Essentially, over the course of the past three years, the entire top half of our house has been rebuilt. This has cost almost as much as building a whole new house would have. To pay for it, we took out a home equity line of credit, borrowed from family, refinanced our mortgage, accepted every paying job we could get, and scrimped and saved. We don’t travel, rarely eat out, keep the thermostat turned low, and try not to buy anything we don’t absolutely need.

Last week, with the new pine floors in and the new walls and ceilings freshly painted, Andrew started tiling the shower and installing the kitchen cabinets. The apartment is now about a month away from being ready to rent again. It looks stunningly beautiful, airy, and bright. Most importantly, it’s structurally sturdy enough to last at least another 150 years.

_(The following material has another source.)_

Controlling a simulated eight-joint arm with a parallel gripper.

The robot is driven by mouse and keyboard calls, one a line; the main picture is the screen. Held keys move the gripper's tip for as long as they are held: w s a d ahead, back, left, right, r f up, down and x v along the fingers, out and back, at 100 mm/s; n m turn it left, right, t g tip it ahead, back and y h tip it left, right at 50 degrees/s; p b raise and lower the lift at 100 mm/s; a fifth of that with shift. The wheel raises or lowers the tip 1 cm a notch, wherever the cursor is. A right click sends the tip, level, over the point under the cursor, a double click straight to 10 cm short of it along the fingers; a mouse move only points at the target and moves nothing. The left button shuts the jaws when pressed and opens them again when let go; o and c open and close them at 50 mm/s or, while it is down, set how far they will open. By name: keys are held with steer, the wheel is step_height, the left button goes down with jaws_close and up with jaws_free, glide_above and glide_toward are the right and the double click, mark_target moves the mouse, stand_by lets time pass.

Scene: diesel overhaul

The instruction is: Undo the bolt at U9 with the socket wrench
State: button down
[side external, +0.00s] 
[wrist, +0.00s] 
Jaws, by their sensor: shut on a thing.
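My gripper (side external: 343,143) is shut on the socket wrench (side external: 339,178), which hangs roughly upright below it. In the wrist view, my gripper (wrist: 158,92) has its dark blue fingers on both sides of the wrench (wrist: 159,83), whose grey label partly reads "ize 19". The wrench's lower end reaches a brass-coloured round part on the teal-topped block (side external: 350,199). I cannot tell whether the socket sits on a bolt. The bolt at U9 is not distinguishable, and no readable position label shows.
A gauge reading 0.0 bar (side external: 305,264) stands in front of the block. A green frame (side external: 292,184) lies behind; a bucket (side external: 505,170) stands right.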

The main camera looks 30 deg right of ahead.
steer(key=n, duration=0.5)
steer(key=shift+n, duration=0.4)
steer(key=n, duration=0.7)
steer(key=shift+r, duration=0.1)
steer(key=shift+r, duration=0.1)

As for Brendan and me, we’ve taken on, by dint of necessity, many of the qualities we associate with Maine: thrift and patience, scrappy resilience, do-it-yourself inventiveness, and a wry sense of humor to get through hard times. We have boundless respect and gratitude for Andrew, who could have walked away from a nightmare job, but instead stuck it out, working in cold unheated rooms, worrying that everything might come falling down at any moment, and never giving up.

We were tempted, along the way, to abandon ship. But now that the house is almost done, we have no regrets. We’re in debt to our eyeballs and psychologically wrung out, but we know we wouldn’t feel nearly as connected to our home if we’d bought a perfectly intact place.

We saved this one instead, and in return, we hope it will save us another round of headaches — for a few years anyway.

Kate Christensen is the author of nine books, including The Great Man, which won the 2008 PEN/Faulkner Award for fiction, How to Cook a Moose, winner of the 2016 Maine Literary Award for Memoir, and The Last Cruise, published earlier this year.